Главное положение говорящего изнутри этих текстов – растерянность («А куда мне, собственно, нужно? чего мне надо?»), безопорность (значит, и неустойчивость), открытость (значит, и уязвимость). Чуть ли не неадекватность – говорящий не смущается признаться: «Становлюсь всё более глупой и дальнозоркой / Спотыкаясь, иду сквозь невидимые преграды».

Главный модус этой поэтической речи – умышленная неготовость: она может начинаться с середины – называет, что может, оставляя всё, формулировкам (пока?) не дающееся, за скобками. Субъект её говорит изнутри принципиальной травматичности существования человека и осмысления им мира: эта речь «царапает сердце». Ему и надо быть беззащитным, неловким, бесприютным. Это программа. Стихи выставляют взгляду процесс рождения смысла, нащупывания точек, из которых он рождается.

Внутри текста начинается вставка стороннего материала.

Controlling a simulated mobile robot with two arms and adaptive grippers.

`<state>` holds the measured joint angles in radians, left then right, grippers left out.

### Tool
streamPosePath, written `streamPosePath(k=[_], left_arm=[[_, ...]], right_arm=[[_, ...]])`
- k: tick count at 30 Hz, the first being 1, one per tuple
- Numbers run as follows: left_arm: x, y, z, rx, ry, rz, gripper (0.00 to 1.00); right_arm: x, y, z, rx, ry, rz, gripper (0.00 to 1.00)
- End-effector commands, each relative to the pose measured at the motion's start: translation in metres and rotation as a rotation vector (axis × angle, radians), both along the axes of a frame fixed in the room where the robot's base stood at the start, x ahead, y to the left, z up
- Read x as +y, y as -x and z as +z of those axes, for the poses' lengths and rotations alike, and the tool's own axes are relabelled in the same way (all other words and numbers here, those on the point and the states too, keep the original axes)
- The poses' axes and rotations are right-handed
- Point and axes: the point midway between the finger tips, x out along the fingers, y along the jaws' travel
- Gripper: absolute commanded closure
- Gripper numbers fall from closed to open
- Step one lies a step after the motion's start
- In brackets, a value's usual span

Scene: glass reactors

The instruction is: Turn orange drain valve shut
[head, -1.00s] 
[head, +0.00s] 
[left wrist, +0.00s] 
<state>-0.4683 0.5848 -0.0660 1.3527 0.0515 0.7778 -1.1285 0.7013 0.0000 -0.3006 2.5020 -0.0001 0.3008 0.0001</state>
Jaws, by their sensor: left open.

Это не исповедальность, не эксгибиционизм и не жертвенность, - ничего из того, что само идёт на ум в связи с идеей «самораскрытия» (тем более, что, если всмотреться ещё внимательнее, - никакого «самораскрытия», выговаривания подробностей частной жизни здесь и не происходит). Это исследовательская позиция, - в которой автор-исследователь делает предметом исследования себя, своё взаимодействие с миром, свою (и тем самым общечеловеческую) единственность и смертность.

Главные герои этих текстов – жизнь и смерть в их противоборстве, в их напряжённом присматривании друг к другу – и человек на перекрестьи их взглядов.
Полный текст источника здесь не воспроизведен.